On parle de berceau historique de Daech en Irak et en Syrie. Il y a un an et demi Daech était à la porte de Bagdad. Daech a perdu Tikrit, l'extérieur de Salaheddine, la totalité de Diala, une partie de la province de Ninive et al-Anbar. Cela fait beaucoup de territoires. Daech contrôle dans cette partie ce qu'on appelle la zone quasi vide, désertique. Depuis peu, on a commencé à dresser des cartes plus exactes. Sur ce point également, il faut être critique : souvent, on se contentait de projeter la carte et de présenter la zone contrôlée par Daech. En vérité, il faut distinguer la zone quasi vide sous l'influence de Daech et les autres zones situées autour des villes comme Mossoul qui sont sous le commandement direct de Daech. L'essentiel de la population se trouve dans cette deuxième zone qui ne représente pourtant qu'un espace plus mesuré.

Je ne crois pas à la thèse selon laquelle Daech constitue une organisation internationale avec un centre de commandement à Raqqa ou à Mossoul. Daech est plus un emblème, une sorte de modèle qu'on copie, une certaine manière de se projeter dans un espace.

En ce qui concerne les liens entre les organisations, je note que Boko Haram a déclaré allégeance à Daech mais je ne sais pas quelle est la portée réelle de cette déclaration. Il peut y avoir des coopérations sur un sujet mais rien ne permet d'assurer que c'est systématique. Par exemple, en raison des pressions très fortes sur al-Nosra, les « amis » de Daech au Sinaï ont pu porter un coup aux Russes en abattant un avion civil.

À la différence d'al-Qaïda, Daech est une organisation territoriale. Chaque fois qu'il y a un État défaillant ou un territoire délaissé, Daech surgit. C'est le coeur du livre d'Abu Bakr Naji, Management de la sauvagerie, qui montre bien ces trois étapes : provoquer assez de troubles pour conduire à la faillite de l'État en place, le remplacer et consolider sa maîtrise territoriale et enfin propager le modèle ainsi constitué. Daech prend le contrôle de territoires viables, avec un accès à la mer et éventuellement du pétrole qu'il peut vendre pour vivre.
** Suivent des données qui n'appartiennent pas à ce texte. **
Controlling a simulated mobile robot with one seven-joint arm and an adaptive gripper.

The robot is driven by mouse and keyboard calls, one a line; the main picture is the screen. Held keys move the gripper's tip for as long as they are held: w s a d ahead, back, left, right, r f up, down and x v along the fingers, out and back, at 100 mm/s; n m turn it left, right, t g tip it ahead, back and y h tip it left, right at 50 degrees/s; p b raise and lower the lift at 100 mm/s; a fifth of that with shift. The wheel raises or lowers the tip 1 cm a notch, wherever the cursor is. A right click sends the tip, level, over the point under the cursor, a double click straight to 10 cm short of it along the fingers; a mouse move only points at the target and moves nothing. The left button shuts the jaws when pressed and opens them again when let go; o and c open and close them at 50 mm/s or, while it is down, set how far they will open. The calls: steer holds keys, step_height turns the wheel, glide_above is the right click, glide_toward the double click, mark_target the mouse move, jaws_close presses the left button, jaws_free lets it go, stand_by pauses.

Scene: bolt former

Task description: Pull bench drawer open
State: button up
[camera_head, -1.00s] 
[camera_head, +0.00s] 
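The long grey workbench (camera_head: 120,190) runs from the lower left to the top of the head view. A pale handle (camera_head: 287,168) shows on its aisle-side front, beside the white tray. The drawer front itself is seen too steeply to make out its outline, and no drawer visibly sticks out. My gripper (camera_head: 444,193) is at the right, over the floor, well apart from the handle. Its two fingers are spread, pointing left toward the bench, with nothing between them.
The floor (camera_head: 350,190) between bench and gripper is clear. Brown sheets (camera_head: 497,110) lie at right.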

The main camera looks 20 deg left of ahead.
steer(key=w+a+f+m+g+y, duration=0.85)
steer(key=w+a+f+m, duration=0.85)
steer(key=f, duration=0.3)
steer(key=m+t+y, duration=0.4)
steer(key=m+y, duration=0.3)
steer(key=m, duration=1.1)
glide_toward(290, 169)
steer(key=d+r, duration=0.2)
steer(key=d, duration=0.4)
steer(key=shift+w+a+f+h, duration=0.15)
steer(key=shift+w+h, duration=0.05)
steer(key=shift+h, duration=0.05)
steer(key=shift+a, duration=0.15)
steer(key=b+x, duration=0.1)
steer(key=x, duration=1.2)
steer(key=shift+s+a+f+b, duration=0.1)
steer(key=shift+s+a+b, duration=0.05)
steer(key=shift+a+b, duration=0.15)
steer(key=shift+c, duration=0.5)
Combien de djihadistes irakiens se trouvent parmi les Libyens en sol libyen? Quelques-uns mais pas plus, il n'y a pas cette fluidité.
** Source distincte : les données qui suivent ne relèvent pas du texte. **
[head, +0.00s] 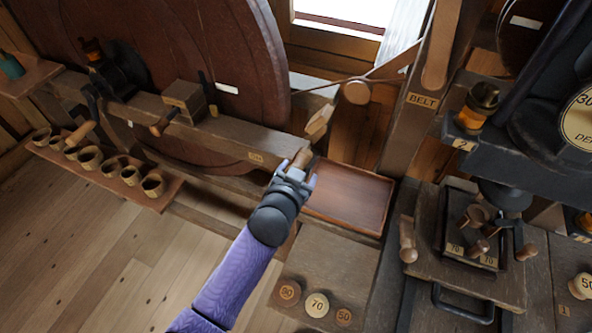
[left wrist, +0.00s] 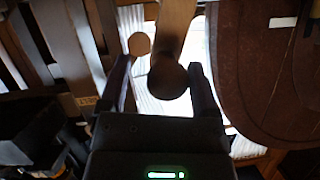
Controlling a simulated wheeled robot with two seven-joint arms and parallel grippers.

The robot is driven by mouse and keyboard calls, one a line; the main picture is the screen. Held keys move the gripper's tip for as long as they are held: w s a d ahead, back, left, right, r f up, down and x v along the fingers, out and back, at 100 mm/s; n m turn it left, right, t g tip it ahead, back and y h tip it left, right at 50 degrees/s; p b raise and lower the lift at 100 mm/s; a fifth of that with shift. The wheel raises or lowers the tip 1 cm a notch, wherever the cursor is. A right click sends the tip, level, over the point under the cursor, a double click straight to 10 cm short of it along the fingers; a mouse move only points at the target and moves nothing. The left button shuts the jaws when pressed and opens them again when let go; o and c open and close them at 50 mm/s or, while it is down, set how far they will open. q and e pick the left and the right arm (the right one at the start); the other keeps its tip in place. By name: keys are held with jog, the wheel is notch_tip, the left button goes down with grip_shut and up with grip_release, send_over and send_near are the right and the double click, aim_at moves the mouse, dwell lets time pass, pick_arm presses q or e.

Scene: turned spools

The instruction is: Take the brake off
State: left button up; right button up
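A wooden lever handle (head: 302,157) stands at the right end of the long beam (head: 215,133), beside a small label too small to read surely; I take it for the brake lever. My left gripper (head: 299,169) is at this handle. In the left wrist view the handle's round end (left wrist: 168,78) lies between the two fingers of my left gripper (left wrist: 161,75). The fingers are apart, with a clear gap on the left side and a narrow one on the right. My right gripper is not in view.
A large brown wheel (head: 190,50) stands behind the beam. A post labelled BELT (head: 422,100) rises right of my gripper, and a shallow wooden tray (head: 385,215) lies close below it. A rack of small cups (head: 160,203) is at left; a dark machine (head: 540,140) stands at right.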

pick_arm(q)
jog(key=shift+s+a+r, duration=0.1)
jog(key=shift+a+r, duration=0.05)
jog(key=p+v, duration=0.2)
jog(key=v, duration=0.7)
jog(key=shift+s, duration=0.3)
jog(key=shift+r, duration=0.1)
Venir à bout de Daech en Irak et en Syrie donnera un coup fatal à cette organisation mais mettre fin au djihadisme en général, c'est autre chose.
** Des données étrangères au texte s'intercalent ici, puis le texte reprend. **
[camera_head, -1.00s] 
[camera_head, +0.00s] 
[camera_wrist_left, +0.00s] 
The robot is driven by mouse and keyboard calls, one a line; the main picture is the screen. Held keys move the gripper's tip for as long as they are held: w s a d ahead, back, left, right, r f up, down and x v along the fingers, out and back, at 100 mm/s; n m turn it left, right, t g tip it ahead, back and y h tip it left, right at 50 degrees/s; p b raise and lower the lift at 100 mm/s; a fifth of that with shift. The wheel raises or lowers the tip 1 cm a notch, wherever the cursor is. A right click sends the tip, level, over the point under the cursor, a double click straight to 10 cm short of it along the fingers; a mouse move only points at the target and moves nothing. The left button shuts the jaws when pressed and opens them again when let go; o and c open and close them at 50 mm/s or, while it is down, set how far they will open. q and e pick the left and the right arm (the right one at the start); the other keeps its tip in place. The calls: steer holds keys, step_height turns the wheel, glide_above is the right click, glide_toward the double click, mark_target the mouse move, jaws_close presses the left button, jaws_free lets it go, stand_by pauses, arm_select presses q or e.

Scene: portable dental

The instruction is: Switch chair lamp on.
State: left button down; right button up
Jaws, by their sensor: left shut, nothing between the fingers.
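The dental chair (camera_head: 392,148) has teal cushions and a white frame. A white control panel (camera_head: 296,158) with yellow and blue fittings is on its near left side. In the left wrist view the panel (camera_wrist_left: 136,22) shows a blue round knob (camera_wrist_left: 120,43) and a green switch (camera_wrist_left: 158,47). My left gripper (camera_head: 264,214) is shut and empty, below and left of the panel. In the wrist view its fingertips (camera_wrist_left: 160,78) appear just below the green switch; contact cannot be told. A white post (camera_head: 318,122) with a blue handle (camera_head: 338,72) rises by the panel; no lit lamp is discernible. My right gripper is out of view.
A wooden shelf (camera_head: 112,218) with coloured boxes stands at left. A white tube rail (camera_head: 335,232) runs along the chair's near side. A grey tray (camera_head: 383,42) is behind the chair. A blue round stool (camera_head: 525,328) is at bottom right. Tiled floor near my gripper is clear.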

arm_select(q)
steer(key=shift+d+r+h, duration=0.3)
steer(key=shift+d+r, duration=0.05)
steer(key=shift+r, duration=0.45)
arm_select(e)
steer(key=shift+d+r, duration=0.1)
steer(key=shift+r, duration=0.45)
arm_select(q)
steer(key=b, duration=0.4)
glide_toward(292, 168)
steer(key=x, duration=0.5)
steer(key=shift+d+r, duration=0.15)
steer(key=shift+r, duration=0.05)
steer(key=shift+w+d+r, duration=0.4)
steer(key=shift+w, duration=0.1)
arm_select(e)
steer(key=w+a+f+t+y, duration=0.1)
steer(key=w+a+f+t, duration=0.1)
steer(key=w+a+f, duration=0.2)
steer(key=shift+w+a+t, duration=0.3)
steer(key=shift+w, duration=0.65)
Le wahhabisme est une pensée rigoriste salafiste du XVIIIe siècle qui a évolué, à la fois sur sa terre natale d'Arabie Saoudite et à l'extérieur. La plupart des gens qui se réclament de la pensée de Mohammed ben Abdelwahhab sont dans une phase beaucoup plus radicale et belliqueuse que ce que le wahhabisme était à l'origine. Même en terre d'Arabie Saoudite, la question de la nature du projet wahhabite s'est posée : est-ce que c'est un projet d'expansion ou de limitation territoriale ? Cela s'est terminé en 1928 par une confrontation entre le pouvoir de Ben Saoud, le fondateur, et ce qu'on appelle l'ikhwan. Elle s'est terminée par le massacre de 4 000 à 5 000 combattants. La question centrale était celle de la frontière : les plus radicaux considéraient qu'ils devaient diffuser par le sabre l'étendard de l'Islam partout dans le monde. À ce titre, ils ne reconnaissaient pas les frontières arrêtées par un accord conclu entre Ben Saoud et les Britanniques.

Il me semble qu'il faut être attentif à la place des pays du Golfe dans la politique de Daech, sujet qui est peu vu et peu étudié. Quelques chercheurs du Moyen-Orient commencent à étudier cette question en regardant dans les publications de Daech le nombre de références aux pays du Golfe, depuis la guerre du Yémen et depuis la création de l'alliance des pays musulmans. Le dernier discours d'al-Baghdadi était largement dirigé contre l'Arabie Saoudite. Dans sa recherche de symboles et de références sacrées, Daech oblige l'Arabie Saoudite à se positionner et à s'opposer à la politique générale de Daech. La confrontation est désormais claire entre Daech et l'Arabie Saoudite.

Je suis un spécialiste des questions tribales qui constituent mon champ de recherche au CNRS. Qu'est-ce qui différencie une tribu d'une ethnie ? La tribu est une quasi société politique parce les hommes et femmes d'une tribu reconnaissent un individu comme leur représentant et acceptent qu'il assure une médiation entre eux et avec les autres. Cette médiation, cette représentation, cette délégation est une action politique. Pour une organisation comme Daech, il ne s'agit pas simplement de prolonger une identité religieuse et belliqueuse mais bien de gérer la population, c'est-à-dire d'assurer une véritable organisation politique.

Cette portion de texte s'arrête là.